By the early 1960s, Tanpınar had worked in a ministry and even been a member of parliament; his narrator has a keen appreciation of the absurdities of the self-perpetuating and self-justifying bureaucratic state, which, rather than self-aware individuals, embodies progress and enlightenment in Turkey. The modern age, his benefactor, Halit Ayarcı, claims, has been
given many names, but first and foremost it is the age of bureaucracy. All the philosophers, from Spengler to Kieserling, are writing about bureaucracy. I would go as far as to say that it is an age in which bureaucracy has reached its zenith, an age of real freedom. Any man who understands is a valuable figure. I am in the process of establishing an absolute institution — a mechanism that defines its own function. What could be closer to perfection than that?

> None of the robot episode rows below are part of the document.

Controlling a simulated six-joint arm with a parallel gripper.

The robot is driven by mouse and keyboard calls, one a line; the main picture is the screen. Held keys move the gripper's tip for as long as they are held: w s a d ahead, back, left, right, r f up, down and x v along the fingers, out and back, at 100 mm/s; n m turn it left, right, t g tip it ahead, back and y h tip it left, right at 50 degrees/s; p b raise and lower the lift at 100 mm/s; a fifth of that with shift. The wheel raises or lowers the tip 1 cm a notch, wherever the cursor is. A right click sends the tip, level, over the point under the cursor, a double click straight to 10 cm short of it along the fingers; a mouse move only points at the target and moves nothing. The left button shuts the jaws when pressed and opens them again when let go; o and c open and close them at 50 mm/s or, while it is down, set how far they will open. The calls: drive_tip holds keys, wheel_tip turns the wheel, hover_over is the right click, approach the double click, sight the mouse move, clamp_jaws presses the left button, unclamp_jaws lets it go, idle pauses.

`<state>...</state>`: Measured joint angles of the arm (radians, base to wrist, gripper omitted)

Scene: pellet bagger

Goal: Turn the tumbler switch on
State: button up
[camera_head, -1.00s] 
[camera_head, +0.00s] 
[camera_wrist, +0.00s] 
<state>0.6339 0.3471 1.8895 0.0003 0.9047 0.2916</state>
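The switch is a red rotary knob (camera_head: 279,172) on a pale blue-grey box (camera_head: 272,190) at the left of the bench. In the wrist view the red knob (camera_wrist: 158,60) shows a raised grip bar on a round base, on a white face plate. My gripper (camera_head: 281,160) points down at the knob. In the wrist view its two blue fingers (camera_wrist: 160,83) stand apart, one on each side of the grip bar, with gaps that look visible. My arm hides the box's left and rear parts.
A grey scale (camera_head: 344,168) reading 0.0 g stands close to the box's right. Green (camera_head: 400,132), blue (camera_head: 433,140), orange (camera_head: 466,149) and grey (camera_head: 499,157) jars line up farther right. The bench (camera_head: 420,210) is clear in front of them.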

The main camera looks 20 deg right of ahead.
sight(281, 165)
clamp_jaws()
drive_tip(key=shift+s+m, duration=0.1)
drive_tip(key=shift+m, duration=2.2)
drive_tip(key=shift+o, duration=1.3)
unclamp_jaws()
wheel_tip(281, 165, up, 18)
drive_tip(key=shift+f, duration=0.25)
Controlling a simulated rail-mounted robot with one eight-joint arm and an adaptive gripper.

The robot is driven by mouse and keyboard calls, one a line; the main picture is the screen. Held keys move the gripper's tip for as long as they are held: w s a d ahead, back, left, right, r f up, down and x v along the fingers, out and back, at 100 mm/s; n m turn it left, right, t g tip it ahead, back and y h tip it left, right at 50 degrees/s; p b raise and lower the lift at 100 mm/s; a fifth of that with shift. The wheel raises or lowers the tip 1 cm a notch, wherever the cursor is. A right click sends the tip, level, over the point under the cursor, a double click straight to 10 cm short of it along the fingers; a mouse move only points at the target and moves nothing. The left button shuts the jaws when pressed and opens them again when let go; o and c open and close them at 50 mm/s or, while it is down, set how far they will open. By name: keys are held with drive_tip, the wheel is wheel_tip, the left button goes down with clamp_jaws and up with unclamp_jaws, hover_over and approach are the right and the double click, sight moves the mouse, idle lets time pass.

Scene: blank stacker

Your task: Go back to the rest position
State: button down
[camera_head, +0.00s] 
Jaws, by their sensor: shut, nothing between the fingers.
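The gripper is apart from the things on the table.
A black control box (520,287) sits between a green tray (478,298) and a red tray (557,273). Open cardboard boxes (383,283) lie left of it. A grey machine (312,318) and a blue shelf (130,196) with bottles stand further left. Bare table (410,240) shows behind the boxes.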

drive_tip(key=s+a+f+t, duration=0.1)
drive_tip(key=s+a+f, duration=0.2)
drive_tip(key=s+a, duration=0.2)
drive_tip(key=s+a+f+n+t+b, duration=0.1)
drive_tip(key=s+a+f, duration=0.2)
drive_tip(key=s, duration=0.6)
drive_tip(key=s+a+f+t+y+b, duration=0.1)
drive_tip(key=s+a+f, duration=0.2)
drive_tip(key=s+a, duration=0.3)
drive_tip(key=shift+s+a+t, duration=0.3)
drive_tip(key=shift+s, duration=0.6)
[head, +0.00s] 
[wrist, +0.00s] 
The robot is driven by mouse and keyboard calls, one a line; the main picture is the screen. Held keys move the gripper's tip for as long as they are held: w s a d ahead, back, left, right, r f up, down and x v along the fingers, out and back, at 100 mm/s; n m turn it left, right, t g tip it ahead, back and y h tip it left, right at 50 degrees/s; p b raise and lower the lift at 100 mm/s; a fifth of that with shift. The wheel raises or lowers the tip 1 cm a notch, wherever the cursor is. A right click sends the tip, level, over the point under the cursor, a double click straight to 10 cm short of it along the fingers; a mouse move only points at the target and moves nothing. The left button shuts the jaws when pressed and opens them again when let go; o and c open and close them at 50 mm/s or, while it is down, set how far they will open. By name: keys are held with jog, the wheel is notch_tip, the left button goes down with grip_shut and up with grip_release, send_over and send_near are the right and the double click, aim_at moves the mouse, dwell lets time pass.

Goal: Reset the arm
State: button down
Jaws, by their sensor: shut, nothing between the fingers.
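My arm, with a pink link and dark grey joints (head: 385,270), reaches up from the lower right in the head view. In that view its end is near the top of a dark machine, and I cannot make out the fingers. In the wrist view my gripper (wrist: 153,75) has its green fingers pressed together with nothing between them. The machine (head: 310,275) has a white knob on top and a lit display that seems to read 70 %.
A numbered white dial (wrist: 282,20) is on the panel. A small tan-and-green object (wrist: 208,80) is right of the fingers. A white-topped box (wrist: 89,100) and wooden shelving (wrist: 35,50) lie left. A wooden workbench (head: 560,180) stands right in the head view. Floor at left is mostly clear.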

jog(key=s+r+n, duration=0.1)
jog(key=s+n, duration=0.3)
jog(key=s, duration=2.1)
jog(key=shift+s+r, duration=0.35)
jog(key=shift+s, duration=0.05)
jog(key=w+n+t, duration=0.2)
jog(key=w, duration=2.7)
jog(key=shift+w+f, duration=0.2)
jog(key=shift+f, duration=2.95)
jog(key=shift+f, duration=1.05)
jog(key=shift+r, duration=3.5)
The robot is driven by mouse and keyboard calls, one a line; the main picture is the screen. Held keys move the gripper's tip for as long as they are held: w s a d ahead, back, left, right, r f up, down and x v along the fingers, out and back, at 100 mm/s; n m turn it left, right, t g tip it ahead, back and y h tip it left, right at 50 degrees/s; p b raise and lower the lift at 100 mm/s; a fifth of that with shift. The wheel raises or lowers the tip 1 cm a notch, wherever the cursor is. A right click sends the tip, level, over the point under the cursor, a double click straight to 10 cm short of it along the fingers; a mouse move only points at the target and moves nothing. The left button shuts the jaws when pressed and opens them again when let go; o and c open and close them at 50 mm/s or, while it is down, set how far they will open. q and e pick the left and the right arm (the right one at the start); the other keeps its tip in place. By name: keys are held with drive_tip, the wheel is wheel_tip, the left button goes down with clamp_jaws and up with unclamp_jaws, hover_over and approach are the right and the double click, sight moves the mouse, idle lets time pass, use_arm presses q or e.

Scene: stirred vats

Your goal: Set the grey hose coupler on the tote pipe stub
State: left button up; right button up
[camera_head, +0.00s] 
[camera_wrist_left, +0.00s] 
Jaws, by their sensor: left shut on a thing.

This mechanism that defines its own function turns out to be the Time Regulation Institute. Tanpınar’s satirical intentions in this novel are clarified by the fact that in 1926 Atatürk had formally adopted Western time by passing the Gregorian Calendar Act. Most people in Turkey, as in nineteenth-century Asia, had not needed to know the time with the precision offered by watches. The muezzin’s call to prayers or the sun’s journey sufficed. But Atatürk decreed that clock towers be erected across the country. They were to be part of the new architecture and urban environment in which Turkish citizens could pretend to be modern, and anyone still adhering to Islamic time, or timekeeper’s houses, was severely punished.